INSTRUCTIONS FOR THE TASK> Provide an exact copy of the data, excluding the images.

RECORDS FOR THIS EXERCISE>
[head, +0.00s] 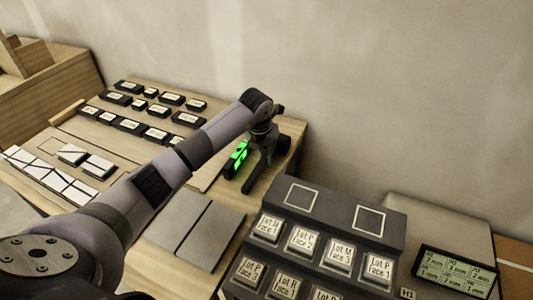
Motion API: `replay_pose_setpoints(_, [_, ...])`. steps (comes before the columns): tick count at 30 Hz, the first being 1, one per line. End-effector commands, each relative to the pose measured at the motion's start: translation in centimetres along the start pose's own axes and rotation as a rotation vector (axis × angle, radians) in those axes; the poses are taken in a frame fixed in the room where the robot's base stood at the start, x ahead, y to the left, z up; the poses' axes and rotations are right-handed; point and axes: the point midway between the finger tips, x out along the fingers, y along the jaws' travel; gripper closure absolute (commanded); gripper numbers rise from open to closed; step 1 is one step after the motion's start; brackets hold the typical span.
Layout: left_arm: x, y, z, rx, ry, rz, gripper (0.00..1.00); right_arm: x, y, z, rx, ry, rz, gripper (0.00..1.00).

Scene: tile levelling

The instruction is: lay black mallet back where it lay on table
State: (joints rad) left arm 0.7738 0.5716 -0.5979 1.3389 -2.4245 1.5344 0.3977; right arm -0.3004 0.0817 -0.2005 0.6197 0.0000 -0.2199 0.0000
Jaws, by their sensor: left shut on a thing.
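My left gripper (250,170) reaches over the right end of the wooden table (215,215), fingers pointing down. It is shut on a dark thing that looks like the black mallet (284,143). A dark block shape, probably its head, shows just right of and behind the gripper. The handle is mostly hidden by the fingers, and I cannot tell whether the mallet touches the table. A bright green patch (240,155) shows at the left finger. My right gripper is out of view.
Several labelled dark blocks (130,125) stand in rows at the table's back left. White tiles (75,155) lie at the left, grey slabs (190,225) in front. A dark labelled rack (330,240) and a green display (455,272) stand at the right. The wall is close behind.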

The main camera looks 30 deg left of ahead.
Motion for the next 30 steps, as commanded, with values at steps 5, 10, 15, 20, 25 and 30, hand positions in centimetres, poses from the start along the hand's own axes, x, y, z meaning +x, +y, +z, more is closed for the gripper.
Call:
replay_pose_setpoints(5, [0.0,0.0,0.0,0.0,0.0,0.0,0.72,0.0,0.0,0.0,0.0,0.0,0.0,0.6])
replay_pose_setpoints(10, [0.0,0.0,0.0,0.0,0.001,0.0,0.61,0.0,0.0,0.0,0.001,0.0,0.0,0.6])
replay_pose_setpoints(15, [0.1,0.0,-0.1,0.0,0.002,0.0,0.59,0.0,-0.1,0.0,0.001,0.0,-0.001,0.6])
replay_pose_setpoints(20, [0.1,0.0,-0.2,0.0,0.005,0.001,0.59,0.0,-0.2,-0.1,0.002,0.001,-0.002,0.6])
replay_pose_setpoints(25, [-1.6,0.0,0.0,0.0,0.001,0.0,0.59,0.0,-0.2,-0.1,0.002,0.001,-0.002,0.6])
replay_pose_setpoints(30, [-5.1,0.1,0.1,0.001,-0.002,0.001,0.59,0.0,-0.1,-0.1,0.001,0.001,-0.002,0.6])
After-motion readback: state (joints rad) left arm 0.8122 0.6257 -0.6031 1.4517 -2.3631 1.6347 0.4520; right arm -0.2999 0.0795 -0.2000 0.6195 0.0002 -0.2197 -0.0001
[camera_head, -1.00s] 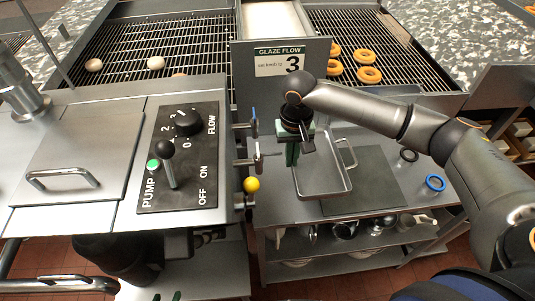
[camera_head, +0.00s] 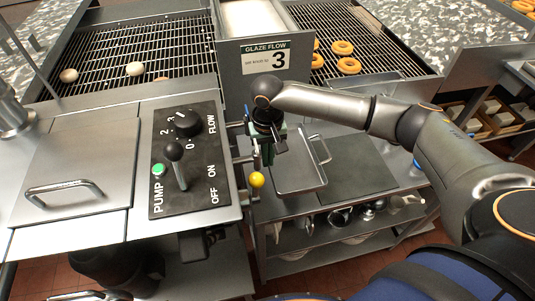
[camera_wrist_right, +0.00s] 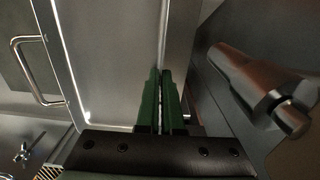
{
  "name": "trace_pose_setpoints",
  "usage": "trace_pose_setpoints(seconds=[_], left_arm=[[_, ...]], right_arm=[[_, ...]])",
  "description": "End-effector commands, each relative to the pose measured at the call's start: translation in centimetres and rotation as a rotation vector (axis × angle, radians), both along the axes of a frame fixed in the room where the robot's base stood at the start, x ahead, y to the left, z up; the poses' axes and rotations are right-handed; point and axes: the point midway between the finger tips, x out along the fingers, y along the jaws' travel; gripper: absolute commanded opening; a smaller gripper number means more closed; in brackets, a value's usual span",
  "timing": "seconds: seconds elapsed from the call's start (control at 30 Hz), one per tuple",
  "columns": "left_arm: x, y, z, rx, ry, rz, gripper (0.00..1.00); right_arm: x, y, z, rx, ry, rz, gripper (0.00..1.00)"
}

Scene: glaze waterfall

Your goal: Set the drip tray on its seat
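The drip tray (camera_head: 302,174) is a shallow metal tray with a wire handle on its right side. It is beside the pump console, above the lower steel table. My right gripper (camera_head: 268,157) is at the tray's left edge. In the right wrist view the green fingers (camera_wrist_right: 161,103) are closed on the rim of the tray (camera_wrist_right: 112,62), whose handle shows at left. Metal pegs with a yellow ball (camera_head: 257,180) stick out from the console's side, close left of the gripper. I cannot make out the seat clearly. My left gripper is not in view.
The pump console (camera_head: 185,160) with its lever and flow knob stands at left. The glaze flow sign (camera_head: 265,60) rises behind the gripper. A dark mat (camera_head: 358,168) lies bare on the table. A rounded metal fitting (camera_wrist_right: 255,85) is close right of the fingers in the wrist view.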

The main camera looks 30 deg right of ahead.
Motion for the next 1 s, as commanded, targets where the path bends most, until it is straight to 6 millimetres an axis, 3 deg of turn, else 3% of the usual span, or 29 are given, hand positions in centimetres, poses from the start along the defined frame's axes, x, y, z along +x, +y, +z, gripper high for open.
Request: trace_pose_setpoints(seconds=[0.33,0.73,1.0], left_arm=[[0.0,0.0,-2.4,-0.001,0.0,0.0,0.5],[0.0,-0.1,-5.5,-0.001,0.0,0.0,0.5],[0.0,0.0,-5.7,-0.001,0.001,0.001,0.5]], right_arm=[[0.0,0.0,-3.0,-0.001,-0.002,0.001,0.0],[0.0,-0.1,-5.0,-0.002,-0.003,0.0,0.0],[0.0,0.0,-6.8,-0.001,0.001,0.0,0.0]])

ANSWER TO THIS PROBLEM>
[head, +0.00s] 
Motion API: `replay_pose_setpoints(_, [_, ...])`. steps (comes before the columns): tick count at 30 Hz, the first being 1, one per line. End-effector commands, each relative to the pose measured at the motion's start: translation in centimetres along the start pose's own axes and rotation as a rotation vector (axis × angle, radians) in those axes; the poses are taken in a frame fixed in the room where the robot's base stood at the start, x ahead, y to the left, z up; the poses' axes and rotations are right-handed; point and axes: the point midway between the finger tips, x out along the fingers, y along the jaws' travel; gripper closure absolute (commanded); gripper numbers rise from open to closed; step 1 is one step after the motion's start; brackets hold the typical span.
Layout: left_arm: x, y, z, rx, ry, rz, gripper (0.00..1.00); right_arm: x, y, z, rx, ry, rz, gripper (0.00..1.00).

Scene: tile levelling

The instruction is: lay black mallet back where it lay on table
State: (joints rad) left arm 0.7738 0.5716 -0.5979 1.3389 -2.4245 1.5344 0.3977; right arm -0.3004 0.0817 -0.2005 0.6197 0.0000 -0.2199 0.0000
Jaws, by their sensor: left shut on a thing.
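My left gripper (250,170) reaches over the right end of the wooden table (215,215), fingers pointing down. It is shut on a dark thing that looks like the black mallet (284,143). A dark block shape, probably its head, shows just right of and behind the gripper. The handle is mostly hidden by the fingers, and I cannot tell whether the mallet touches the table. A bright green patch (240,155) shows at the left finger. My right gripper is out of view.
Several labelled dark blocks (130,125) stand in rows at the table's back left. White tiles (75,155) lie at the left, grey slabs (190,225) in front. A dark labelled rack (330,240) and a green display (455,272) stand at the right. The wall is close behind.

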The main camera looks 30 deg left of ahead.
Motion for the next 30 steps, as commanded, with values at steps 5, 10, 15, 20, 25 and 30, hand positions in centimetres, poses from the start along the hand's own axes, x, y, z meaning +x, +y, +z, more is closed for the gripper.
Call:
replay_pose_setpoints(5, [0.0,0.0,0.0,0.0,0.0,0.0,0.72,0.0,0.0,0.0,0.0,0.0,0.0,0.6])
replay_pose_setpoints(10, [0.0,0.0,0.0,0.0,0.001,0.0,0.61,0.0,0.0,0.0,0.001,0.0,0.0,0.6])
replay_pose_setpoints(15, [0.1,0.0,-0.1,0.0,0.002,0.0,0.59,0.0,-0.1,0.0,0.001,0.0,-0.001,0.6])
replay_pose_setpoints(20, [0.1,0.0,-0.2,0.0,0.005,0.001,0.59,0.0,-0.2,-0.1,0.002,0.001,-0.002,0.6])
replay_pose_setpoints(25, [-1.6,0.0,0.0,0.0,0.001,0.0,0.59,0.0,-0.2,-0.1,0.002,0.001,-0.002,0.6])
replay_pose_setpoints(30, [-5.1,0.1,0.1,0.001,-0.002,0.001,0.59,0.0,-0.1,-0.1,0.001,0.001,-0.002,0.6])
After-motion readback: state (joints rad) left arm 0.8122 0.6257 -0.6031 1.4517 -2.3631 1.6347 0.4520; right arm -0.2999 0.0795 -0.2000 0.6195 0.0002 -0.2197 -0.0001
[camera_head, -1.00s] 
[camera_head, +0.00s] 
[camera_wrist_right, +0.00s] 
{
  "name": "trace_pose_setpoints",
  "usage": "trace_pose_setpoints(seconds=[_], left_arm=[[_, ...]], right_arm=[[_, ...]])",
  "description": "End-effector commands, each relative to the pose measured at the call's start: translation in centimetres and rotation as a rotation vector (axis × angle, radians), both along the axes of a frame fixed in the room where the robot's base stood at the start, x ahead, y to the left, z up; the poses' axes and rotations are right-handed; point and axes: the point midway between the finger tips, x out along the fingers, y along the jaws' travel; gripper: absolute commanded opening; a smaller gripper number means more closed; in brackets, a value's usual span",
  "timing": "seconds: seconds elapsed from the call's start (control at 30 Hz), one per tuple",
  "columns": "left_arm: x, y, z, rx, ry, rz, gripper (0.00..1.00); right_arm: x, y, z, rx, ry, rz, gripper (0.00..1.00)"
}

Scene: glaze waterfall

Your goal: Set the drip tray on its seat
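The drip tray (camera_head: 302,174) is a shallow metal tray with a wire handle on its right side. It is beside the pump console, above the lower steel table. My right gripper (camera_head: 268,157) is at the tray's left edge. In the right wrist view the green fingers (camera_wrist_right: 161,103) are closed on the rim of the tray (camera_wrist_right: 112,62), whose handle shows at left. Metal pegs with a yellow ball (camera_head: 257,180) stick out from the console's side, close left of the gripper. I cannot make out the seat clearly. My left gripper is not in view.
The pump console (camera_head: 185,160) with its lever and flow knob stands at left. The glaze flow sign (camera_head: 265,60) rises behind the gripper. A dark mat (camera_head: 358,168) lies bare on the table. A rounded metal fitting (camera_wrist_right: 255,85) is close right of the fingers in the wrist view.

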The main camera looks 30 deg right of ahead.
Motion for the next 1 s, as commanded, targets where the path bends most, until it is straight to 6 millimetres an axis, 3 deg of turn, else 3% of the usual span, or 29 are given, hand positions in centimetres, poses from the start along the defined frame's axes, x, y, z along +x, +y, +z, gripper high for open.
Request: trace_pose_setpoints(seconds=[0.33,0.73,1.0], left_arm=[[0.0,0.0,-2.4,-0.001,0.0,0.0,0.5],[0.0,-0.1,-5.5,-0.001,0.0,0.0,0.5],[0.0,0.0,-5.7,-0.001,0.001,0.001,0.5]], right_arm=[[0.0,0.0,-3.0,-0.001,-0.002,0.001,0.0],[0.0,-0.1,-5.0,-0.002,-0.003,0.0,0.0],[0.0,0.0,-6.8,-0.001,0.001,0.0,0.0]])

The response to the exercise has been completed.